**Set task:** Give back all the data exactly, line by line.

** Begin **

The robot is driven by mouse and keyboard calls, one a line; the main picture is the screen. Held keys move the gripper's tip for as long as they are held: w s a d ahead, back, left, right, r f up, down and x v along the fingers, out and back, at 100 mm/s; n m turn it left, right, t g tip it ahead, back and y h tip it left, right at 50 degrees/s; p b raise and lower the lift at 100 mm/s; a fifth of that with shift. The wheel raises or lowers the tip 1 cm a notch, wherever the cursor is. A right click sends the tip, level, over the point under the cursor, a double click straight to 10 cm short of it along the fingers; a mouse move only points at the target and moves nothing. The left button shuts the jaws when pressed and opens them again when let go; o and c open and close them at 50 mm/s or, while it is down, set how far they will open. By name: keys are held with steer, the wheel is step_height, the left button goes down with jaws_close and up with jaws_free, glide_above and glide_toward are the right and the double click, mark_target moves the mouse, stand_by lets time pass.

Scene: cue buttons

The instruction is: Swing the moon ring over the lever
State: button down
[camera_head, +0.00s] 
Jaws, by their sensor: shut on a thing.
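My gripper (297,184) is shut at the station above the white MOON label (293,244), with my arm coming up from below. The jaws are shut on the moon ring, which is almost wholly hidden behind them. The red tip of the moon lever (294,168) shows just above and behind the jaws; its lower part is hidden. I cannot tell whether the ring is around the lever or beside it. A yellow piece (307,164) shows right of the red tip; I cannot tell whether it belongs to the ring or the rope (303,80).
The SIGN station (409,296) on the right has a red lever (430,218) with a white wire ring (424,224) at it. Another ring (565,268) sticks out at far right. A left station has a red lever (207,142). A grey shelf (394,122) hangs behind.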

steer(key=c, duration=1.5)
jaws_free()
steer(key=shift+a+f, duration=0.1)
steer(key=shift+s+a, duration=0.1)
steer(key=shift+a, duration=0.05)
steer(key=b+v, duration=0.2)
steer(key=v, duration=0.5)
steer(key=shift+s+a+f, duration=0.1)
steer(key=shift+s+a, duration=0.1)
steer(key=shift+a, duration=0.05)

** End **

**Worked solution:**
The robot is driven by mouse and keyboard calls, one a line; the main picture is the screen. Held keys move the gripper's tip for as long as they are held: w s a d ahead, back, left, right, r f up, down and x v along the fingers, out and back, at 100 mm/s; n m turn it left, right, t g tip it ahead, back and y h tip it left, right at 50 degrees/s; p b raise and lower the lift at 100 mm/s; a fifth of that with shift. The wheel raises or lowers the tip 1 cm a notch, wherever the cursor is. A right click sends the tip, level, over the point under the cursor, a double click straight to 10 cm short of it along the fingers; a mouse move only points at the target and moves nothing. The left button shuts the jaws when pressed and opens them again when let go; o and c open and close them at 50 mm/s or, while it is down, set how far they will open. By name: keys are held with steer, the wheel is step_height, the left button goes down with jaws_close and up with jaws_free, glide_above and glide_toward are the right and the double click, mark_target moves the mouse, stand_by lets time pass.

Scene: cue buttons

The instruction is: Swing the moon ring over the lever
State: button down
[camera_head, +0.00s] 
Jaws, by their sensor: shut on a thing.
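My gripper (297,184) is shut at the station above the white MOON label (293,244), with my arm coming up from below. The jaws are shut on the moon ring, which is almost wholly hidden behind them. The red tip of the moon lever (294,168) shows just above and behind the jaws; its lower part is hidden. I cannot tell whether the ring is around the lever or beside it. A yellow piece (307,164) shows right of the red tip; I cannot tell whether it belongs to the ring or the rope (303,80).
The SIGN station (409,296) on the right has a red lever (430,218) with a white wire ring (424,224) at it. Another ring (565,268) sticks out at far right. A left station has a red lever (207,142). A grey shelf (394,122) hangs behind.

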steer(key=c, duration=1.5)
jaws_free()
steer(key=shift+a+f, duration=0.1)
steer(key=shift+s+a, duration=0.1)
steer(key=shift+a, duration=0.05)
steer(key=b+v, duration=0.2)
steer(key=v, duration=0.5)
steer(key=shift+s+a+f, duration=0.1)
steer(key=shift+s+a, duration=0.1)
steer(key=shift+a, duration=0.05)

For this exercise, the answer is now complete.